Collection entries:
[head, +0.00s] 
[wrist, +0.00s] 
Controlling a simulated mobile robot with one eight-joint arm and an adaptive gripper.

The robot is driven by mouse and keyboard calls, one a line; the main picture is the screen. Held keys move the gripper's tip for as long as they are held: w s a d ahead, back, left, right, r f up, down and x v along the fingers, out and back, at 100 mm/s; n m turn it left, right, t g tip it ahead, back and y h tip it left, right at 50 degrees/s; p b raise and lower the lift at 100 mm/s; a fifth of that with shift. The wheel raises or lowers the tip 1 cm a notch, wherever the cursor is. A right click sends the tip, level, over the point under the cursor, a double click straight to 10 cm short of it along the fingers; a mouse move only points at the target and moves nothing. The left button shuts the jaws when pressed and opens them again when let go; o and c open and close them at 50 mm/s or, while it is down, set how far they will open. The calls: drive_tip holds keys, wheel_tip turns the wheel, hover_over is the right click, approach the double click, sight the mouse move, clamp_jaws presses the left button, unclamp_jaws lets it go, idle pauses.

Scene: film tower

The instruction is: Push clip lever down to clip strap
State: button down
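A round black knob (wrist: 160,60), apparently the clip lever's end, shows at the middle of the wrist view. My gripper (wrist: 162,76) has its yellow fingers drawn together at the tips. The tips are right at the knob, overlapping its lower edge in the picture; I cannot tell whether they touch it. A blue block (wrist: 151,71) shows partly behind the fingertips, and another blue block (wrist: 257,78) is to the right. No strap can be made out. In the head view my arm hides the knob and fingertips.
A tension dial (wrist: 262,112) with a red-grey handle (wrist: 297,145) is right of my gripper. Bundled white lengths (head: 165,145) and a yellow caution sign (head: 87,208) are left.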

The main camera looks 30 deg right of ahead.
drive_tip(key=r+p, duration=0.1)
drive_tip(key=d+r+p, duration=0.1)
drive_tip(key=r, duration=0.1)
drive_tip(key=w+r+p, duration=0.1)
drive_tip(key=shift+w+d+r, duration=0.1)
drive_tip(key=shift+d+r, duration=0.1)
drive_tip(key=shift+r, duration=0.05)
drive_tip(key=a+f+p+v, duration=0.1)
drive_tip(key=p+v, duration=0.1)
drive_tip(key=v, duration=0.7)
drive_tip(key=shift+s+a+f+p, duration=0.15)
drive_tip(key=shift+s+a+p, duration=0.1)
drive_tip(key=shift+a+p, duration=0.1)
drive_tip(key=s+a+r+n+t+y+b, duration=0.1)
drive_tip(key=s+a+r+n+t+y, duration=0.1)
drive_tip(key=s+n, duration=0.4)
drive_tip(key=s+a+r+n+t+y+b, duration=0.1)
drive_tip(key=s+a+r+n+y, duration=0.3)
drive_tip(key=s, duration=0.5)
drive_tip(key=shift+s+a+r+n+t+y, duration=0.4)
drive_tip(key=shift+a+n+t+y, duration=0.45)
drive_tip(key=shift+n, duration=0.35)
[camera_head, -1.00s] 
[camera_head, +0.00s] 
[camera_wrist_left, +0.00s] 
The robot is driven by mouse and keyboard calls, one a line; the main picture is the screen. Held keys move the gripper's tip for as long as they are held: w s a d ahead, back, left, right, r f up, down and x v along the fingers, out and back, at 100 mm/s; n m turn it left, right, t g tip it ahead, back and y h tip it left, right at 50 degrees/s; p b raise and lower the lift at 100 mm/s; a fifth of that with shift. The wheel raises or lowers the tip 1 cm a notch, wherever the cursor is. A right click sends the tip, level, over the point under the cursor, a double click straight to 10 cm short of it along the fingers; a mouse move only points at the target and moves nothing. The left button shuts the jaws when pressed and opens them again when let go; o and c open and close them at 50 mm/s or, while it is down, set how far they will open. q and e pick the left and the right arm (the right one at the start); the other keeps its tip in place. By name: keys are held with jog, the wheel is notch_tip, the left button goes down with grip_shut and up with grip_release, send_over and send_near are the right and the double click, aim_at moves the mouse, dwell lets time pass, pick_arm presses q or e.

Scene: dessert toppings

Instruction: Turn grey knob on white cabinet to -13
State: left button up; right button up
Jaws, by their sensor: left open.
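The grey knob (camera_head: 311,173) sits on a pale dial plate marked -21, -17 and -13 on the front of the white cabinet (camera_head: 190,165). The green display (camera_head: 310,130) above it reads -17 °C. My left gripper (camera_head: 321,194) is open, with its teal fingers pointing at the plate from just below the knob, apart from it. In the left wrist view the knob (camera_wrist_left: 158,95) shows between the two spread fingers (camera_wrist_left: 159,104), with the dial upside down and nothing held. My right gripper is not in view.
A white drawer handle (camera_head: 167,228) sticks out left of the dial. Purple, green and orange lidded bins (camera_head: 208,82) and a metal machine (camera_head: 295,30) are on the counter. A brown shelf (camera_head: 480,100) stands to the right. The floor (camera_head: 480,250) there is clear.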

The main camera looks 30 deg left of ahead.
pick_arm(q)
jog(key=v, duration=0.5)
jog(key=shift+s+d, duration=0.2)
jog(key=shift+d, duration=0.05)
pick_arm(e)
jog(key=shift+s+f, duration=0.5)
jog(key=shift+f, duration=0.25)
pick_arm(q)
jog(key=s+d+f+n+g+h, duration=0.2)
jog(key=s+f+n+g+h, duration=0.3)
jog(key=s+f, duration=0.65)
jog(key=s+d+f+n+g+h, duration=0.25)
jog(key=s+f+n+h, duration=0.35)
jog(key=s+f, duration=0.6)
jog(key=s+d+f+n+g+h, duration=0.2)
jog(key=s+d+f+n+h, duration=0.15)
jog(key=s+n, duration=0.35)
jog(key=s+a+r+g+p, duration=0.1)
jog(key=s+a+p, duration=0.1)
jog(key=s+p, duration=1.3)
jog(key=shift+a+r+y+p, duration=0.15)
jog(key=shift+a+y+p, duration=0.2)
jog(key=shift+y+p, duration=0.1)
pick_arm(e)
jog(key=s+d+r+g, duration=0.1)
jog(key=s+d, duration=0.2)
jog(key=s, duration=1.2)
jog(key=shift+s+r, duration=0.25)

**STATED PROBLEM**. Every line above that contains the word "Scene" should be reported.

**RESPONSE**.
Scene: film tower
Scene: dessert toppings

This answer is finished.